Der sozialdemokratische Griff in die Trickkiste setzte sich fort, als in den Sondierungsgesprächen zur aktuellen Koalition durchgesetzt wurde, daß ab sofort keine Ausfuhren an Länder genehmigt werden, solange diese am Jemenkrieg beteiligt sind. Das betrifft Saudi-Arabien, Jordanien, Ägypten, Bahrain, Kuwait, Katar, die Vereinigten Arabischen Emirate, Marokko, Sudan und Senegal. Saudi-Arabien und die VAE gehörten zu den zehn wichtigsten Empfängerländern deutscher Rüstungsexporte. Heikel ist für die Bundesregierung, daß mit Jordanien ein enger Verbündeter in der Region zur Kriegsallianz gehört. Die Bundesregierung hält das Königreich für einen Stabilitätsanker und leistet sogar direkte Rüstungshilfe. Im laufenden Jahr will sie wie schon 2017 etwa 130 Millionen Euro dafür ausgeben. Unter anderem erhielt die jordanische Armee bereits rund 50 Schützenpanzer vom Typ "Marder". In Jordanien sind außerdem "Tornado"- Aufklärungsflugzeuge und das Tankflugzeug stationiert, mit denen sich die Bundeswehr am Kampf gegen den "Islamischem Staat" in Syrien und im Irak beteiligt.

Die vorgebliche Waffenexportbremse gilt allerdings nur für den Jemenkrieg, dessen Greuel längst ein Thema in der deutschen Medienlandschaft sind, die ihn weithin verurteilt. Keine Rede ist hingegen von einem Rüstungsexportgesetz, das die Regeln für alle Waffengeschäfte verschärfen könnte. Zudem können deutsche Rüstungskonzerne über Beteiligungen und Unternehmenstöchter im Ausland Aufträge abwickeln, die nach deutschen Vorschriften nicht möglich wären. Diese politisch gewollte Systemlücke nutzte beispielsweise der Düsseldorfer Rheinmetall-Konzern, um Bomben an Saudi-Arabien nicht von Deutschland aus, sondern über seine Tochterfirma RWM Italia auf Sardinien zu verkaufen. Weil die Herstellung in Italien erfolgt, bedarf es keiner Genehmigung aus Berlin. Auch nutzt Rheinmetall eine Tochterfirma in Südafrika, um ganze Munitionsfabriken zu verkaufen, darunter auch an Saudi-Arabien und die VAE. In Algerien hat das deutsche Unternehmen sogar eine Panzerfabrik errichtet.

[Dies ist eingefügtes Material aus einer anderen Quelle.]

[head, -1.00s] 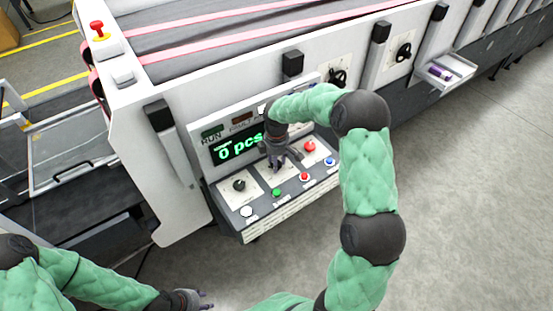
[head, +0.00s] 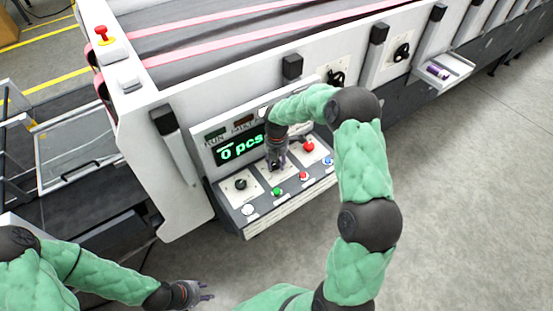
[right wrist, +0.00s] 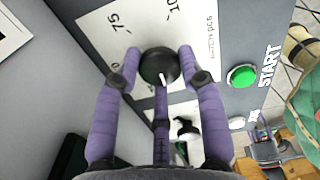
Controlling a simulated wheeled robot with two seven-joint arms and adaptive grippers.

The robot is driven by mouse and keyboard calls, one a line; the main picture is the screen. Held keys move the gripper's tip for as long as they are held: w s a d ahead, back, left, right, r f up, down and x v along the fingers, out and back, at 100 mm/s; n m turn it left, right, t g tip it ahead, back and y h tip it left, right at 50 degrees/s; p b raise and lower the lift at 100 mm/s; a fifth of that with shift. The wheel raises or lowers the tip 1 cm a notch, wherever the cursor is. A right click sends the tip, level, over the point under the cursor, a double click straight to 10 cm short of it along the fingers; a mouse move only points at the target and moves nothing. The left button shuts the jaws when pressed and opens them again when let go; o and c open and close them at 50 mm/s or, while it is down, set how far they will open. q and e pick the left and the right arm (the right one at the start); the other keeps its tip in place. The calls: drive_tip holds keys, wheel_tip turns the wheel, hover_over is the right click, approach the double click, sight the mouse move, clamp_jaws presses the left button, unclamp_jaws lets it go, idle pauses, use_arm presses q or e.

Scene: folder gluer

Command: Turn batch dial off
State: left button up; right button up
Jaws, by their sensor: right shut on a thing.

Obgleich es der Koalitionsvertrag ausschloß, hat die Bundesregierung nun grünes Licht für weitere Waffenlieferungen in die Golfstaaten und andere Länder des Nahen Ostens gegeben. Wie aus einem Schreiben von Bundeswirtschaftsminister Peter Altmaier an den Wirtschaftsausschuß des Bundestags hervorgeht, genehmigte der Bundessicherheitsrat neben Waffenexporten an Saudi-Arabien auch Ausfuhren an die VAE, Katar, Jordanien und Ägypten. Demnach soll Riad vier Artillerie-Ortungssysteme erhalten. Diese auf Fahrzeugen montierten Radargeräte können die genaue Herkunft von feindlichem Beschuß orten und ermöglichen damit präzise Gegenschläge. Der Bundessicherheitsrat, dem neben Bundeskanzlerin Angela Merkel mehrere Minister angehören, billigte zudem die Lieferung von 48 Gefechtsköpfen und 91 Zielsuchköpfen für schiffsgestützte Flugabwehrsysteme an die Vereinigten Arabischen Emirate. Katar soll 170 Gefechtsköpfe und Triebwerke für Luft-Luft-Raketen des Typs Meteor erhalten, für Jordanien wurden 385 tragbare Panzerabwehrwaffen von Dynamit Nobel freigegeben, und Ägypten erhält sieben Luftverteidigungssysteme des Herstellers Diehl, die mit der Rakete Iris-T SLM bewaffnet sind. Preise zu diesen Lieferungen werden in Altmaiers Schreiben nicht genannt. [3]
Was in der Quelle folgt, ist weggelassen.